STATED TASK:
Below are entries. Copy exactly the lines running from the line that holds "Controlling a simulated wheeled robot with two" to the line that holds "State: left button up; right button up", with both ends included.

++++ SUPPLIED ENTRIES ++++

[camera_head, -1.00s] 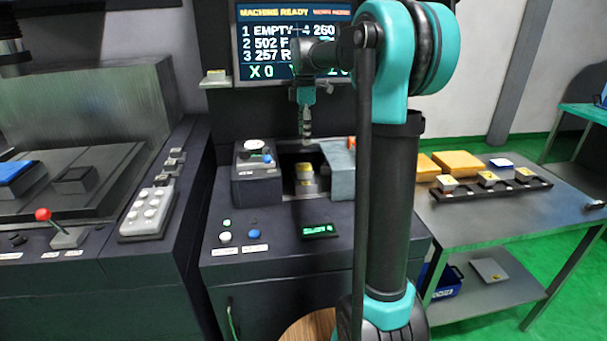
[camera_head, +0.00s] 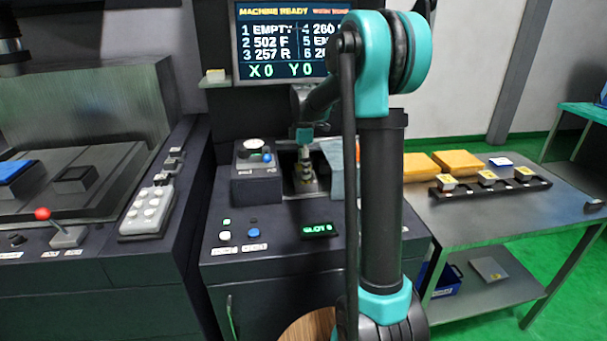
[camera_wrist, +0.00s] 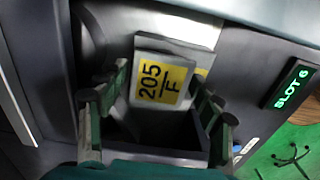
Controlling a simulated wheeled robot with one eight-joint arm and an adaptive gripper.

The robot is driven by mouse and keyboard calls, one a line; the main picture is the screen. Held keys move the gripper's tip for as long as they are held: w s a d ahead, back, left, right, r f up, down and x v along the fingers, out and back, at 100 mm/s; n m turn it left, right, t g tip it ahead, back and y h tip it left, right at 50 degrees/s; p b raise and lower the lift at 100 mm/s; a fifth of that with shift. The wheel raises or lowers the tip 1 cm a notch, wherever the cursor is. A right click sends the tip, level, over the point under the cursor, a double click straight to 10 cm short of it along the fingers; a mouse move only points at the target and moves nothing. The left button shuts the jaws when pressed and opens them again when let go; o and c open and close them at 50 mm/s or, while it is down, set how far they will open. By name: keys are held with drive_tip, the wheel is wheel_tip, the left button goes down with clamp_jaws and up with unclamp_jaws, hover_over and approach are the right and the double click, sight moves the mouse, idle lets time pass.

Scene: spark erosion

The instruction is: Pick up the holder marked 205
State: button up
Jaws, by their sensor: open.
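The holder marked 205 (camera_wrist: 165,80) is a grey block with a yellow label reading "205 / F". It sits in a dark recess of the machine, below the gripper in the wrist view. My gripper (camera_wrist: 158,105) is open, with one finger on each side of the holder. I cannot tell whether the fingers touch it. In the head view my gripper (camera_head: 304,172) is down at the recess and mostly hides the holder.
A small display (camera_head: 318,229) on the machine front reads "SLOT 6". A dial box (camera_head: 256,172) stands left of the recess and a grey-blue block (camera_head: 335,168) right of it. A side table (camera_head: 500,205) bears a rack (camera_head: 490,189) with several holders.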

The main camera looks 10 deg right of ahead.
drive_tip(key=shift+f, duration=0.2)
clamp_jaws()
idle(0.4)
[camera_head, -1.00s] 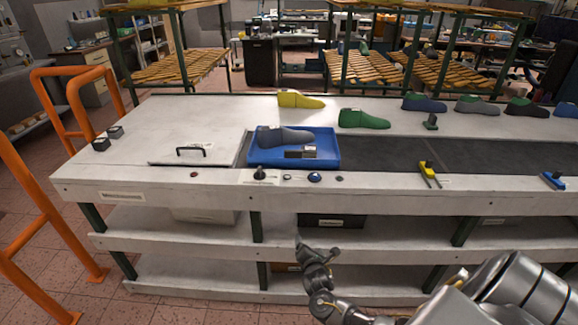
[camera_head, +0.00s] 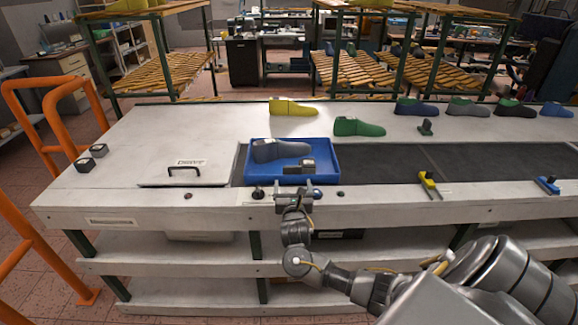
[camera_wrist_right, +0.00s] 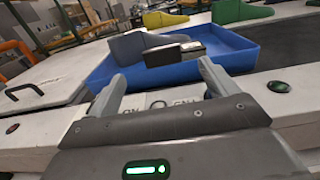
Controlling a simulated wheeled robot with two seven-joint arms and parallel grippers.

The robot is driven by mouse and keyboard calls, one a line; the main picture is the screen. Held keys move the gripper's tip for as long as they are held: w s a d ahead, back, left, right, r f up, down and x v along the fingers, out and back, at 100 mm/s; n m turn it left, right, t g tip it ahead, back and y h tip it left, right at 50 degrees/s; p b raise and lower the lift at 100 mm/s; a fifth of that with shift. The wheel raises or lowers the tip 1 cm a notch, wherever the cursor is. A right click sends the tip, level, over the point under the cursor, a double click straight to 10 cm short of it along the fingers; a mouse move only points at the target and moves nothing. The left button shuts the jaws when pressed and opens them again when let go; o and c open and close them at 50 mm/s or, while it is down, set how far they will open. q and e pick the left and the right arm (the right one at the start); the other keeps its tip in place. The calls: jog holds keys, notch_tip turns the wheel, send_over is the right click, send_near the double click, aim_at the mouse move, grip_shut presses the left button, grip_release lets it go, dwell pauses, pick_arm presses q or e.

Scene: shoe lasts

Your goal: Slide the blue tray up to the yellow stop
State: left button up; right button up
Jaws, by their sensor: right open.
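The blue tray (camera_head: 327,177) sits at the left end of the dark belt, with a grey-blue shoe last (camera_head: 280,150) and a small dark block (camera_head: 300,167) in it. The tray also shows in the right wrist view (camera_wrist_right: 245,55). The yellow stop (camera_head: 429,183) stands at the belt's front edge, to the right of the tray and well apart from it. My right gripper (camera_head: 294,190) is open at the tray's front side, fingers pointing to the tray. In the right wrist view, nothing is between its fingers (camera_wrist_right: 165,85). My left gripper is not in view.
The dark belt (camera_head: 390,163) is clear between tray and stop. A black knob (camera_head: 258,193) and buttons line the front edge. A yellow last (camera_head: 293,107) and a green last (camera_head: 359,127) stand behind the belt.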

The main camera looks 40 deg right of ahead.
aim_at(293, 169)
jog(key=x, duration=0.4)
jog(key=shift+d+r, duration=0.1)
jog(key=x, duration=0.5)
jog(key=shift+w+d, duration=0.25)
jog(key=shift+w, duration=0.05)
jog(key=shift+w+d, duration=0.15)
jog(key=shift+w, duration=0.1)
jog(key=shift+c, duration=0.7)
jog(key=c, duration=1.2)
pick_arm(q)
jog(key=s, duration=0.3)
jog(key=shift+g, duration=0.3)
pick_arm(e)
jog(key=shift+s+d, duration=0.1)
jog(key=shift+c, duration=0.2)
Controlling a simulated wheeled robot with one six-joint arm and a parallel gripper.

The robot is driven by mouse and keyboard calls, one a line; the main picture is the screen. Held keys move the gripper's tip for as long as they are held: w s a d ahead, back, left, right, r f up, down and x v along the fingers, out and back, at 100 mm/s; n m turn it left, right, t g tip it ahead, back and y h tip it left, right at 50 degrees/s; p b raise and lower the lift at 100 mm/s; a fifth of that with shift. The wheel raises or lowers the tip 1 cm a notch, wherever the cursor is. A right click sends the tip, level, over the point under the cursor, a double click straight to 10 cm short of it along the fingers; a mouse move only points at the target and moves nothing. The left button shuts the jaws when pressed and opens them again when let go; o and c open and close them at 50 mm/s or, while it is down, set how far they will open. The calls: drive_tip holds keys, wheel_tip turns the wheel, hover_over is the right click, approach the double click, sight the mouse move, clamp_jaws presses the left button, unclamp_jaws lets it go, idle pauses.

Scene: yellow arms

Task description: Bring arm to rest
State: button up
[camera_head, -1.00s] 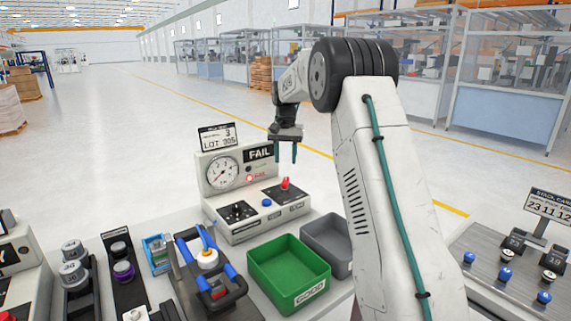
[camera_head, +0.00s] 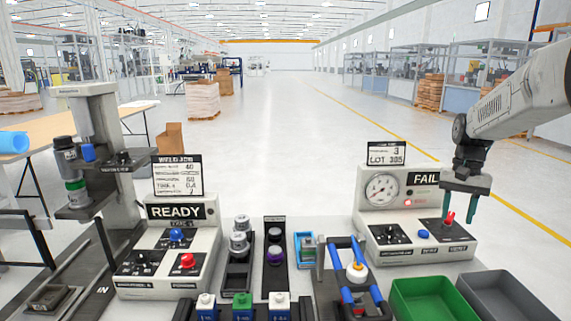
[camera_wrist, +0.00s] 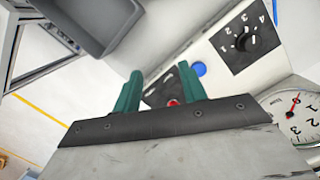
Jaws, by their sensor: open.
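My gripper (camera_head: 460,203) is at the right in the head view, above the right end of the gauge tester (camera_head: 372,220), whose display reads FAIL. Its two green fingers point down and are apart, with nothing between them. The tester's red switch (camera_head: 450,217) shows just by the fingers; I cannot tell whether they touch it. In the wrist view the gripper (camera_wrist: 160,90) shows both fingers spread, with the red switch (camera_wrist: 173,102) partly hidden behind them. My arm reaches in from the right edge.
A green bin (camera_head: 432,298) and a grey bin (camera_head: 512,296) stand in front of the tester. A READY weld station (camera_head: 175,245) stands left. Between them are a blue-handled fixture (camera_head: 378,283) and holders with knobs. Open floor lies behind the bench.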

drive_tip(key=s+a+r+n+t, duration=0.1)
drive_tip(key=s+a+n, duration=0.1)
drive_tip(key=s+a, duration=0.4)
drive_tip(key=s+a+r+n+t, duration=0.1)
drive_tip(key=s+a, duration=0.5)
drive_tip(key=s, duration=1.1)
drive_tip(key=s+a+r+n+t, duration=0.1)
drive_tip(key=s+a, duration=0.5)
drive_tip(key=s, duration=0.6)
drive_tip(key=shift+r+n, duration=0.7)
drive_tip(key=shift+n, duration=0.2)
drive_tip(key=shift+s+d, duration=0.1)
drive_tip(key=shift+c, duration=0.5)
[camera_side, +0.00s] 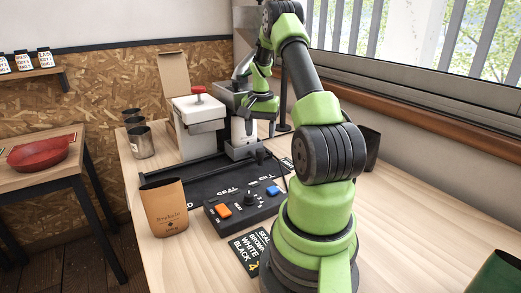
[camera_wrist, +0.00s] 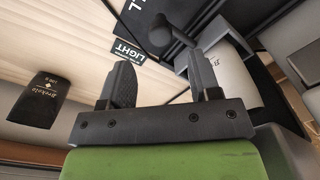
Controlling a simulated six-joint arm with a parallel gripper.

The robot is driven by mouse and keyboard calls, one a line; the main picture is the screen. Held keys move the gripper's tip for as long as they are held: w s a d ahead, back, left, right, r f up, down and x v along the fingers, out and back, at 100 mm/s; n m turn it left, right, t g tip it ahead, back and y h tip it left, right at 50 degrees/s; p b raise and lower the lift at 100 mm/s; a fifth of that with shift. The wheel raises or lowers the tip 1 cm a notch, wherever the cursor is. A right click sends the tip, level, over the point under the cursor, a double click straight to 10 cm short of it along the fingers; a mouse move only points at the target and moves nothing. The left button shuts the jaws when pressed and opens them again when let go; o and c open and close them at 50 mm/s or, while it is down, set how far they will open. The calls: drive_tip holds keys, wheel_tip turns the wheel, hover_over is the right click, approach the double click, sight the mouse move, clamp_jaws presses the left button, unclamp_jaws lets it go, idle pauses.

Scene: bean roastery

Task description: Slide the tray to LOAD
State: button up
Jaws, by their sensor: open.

++++

WORKED ANSWER:
Controlling a simulated wheeled robot with two seven-joint arms and parallel grippers.

The robot is driven by mouse and keyboard calls, one a line; the main picture is the screen. Held keys move the gripper's tip for as long as they are held: w s a d ahead, back, left, right, r f up, down and x v along the fingers, out and back, at 100 mm/s; n m turn it left, right, t g tip it ahead, back and y h tip it left, right at 50 degrees/s; p b raise and lower the lift at 100 mm/s; a fifth of that with shift. The wheel raises or lowers the tip 1 cm a notch, wherever the cursor is. A right click sends the tip, level, over the point under the cursor, a double click straight to 10 cm short of it along the fingers; a mouse move only points at the target and moves nothing. The left button shuts the jaws when pressed and opens them again when let go; o and c open and close them at 50 mm/s or, while it is down, set how far they will open. q and e pick the left and the right arm (the right one at the start); the other keeps its tip in place. The calls: jog holds keys, notch_tip turns the wheel, send_over is the right click, send_near the double click, aim_at the mouse move, grip_shut presses the left button, grip_release lets it go, dwell pauses, pick_arm presses q or e.

Scene: shoe lasts

Your goal: Slide the blue tray up to the yellow stop
State: left button up; right button up

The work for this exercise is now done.